In fact, this book is very informative about their time on Rhodes. And while the centerpiece of the later history is what you’d expect the (the Siege of Malta in 1565), there’s a very useful discussion of how they came to Malta, and problems of time and money when applied to fortifying the island. Sadly, Rhodes does not get the same amount of attention on that subject, but there is some discussion.

The book stays with the ‘active’ part of the order, and doesn’t go much into the workings of its European connections, the properties they administered there (and how that changed over the centuries), and recruitment of new members. This isn’t too surprising, considering its a lighter book, and it has a long time span to cover, but is still slightly disappointing.

A very interesting bit is the fall of Malta to Napoleon. It reminds me very much of the end of Norwich’s Venice, where a proud, independent state just can’t manage much more than some hand-wringing in the face of a historical force of nature.

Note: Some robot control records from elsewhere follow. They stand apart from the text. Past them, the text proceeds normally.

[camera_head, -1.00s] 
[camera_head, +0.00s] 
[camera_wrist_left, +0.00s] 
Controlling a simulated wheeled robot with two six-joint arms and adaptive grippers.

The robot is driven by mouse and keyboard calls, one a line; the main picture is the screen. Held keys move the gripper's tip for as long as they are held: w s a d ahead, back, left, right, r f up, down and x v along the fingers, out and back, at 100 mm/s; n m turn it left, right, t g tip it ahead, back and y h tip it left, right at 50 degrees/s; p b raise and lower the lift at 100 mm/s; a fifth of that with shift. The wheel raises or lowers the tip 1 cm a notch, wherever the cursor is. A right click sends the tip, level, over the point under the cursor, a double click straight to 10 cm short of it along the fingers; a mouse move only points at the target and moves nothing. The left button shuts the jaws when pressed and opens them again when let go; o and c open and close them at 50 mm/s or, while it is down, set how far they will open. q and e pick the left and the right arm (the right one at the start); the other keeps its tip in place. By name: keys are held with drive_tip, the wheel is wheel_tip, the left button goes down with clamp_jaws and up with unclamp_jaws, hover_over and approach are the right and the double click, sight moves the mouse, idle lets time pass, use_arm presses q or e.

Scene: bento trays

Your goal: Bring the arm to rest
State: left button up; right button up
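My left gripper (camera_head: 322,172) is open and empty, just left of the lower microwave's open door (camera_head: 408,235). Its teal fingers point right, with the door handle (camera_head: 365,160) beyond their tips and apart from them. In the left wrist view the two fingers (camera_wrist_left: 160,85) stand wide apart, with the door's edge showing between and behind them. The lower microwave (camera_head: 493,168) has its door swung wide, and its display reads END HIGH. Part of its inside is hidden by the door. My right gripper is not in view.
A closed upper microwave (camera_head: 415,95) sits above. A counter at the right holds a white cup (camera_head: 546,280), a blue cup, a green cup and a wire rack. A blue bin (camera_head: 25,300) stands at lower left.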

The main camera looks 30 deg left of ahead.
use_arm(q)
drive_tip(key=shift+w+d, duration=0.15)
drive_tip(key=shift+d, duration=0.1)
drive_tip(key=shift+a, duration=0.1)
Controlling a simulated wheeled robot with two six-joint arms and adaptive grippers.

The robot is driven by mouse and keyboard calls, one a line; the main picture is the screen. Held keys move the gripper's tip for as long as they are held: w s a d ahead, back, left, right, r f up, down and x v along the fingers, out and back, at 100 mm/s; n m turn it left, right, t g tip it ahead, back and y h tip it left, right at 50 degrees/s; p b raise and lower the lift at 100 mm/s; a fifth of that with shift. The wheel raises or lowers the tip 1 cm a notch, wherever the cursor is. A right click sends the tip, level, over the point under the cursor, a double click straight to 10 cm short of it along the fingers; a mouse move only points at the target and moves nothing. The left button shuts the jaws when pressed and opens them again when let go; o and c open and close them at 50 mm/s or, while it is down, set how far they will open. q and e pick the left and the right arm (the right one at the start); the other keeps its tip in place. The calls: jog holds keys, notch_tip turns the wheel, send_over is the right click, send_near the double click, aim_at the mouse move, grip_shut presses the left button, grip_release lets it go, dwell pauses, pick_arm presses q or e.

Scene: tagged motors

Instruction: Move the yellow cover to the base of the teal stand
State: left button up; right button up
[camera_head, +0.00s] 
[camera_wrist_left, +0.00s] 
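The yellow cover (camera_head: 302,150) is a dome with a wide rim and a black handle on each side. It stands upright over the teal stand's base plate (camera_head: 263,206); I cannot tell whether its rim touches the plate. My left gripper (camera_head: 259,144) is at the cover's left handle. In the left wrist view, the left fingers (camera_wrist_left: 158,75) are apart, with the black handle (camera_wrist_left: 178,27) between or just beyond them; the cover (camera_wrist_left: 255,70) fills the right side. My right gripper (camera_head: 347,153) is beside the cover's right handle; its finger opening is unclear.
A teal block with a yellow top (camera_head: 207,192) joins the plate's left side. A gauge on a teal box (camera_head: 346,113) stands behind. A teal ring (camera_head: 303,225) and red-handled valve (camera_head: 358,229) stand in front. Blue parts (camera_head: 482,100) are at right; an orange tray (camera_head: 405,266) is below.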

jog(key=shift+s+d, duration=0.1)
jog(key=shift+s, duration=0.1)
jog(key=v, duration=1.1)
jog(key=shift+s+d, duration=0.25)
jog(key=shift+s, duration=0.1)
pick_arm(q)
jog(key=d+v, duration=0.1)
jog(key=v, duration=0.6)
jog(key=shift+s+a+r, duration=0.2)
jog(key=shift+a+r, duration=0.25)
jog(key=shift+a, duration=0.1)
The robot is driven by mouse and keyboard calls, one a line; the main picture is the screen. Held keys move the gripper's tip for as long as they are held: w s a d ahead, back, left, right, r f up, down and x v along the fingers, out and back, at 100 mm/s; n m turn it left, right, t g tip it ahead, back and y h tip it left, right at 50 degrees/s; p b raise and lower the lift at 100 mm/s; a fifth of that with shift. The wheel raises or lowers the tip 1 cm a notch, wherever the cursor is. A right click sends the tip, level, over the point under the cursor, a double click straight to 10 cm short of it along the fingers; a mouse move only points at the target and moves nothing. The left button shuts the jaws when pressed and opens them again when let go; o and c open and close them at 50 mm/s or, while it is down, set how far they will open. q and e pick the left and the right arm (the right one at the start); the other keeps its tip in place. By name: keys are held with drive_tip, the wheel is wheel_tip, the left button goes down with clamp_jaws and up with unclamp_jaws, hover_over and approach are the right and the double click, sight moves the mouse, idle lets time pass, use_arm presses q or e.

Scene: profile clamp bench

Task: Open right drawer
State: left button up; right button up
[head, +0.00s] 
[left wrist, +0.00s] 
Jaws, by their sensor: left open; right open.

The Shield and the Sword was certainly written with the cooperation of the Order of St. John, and takes a positive view of their activities throughout. The Knights’ attacks on Muslim shipping are presented as part of the defense Europe instead of just part of a cycle of violence on the Mediterranean. There’s some justice to this view, thanks to the larger context of the time, but it is an example of where the blinders are.

Still, there’s going to be very little out there for a better one-volume history of the Order.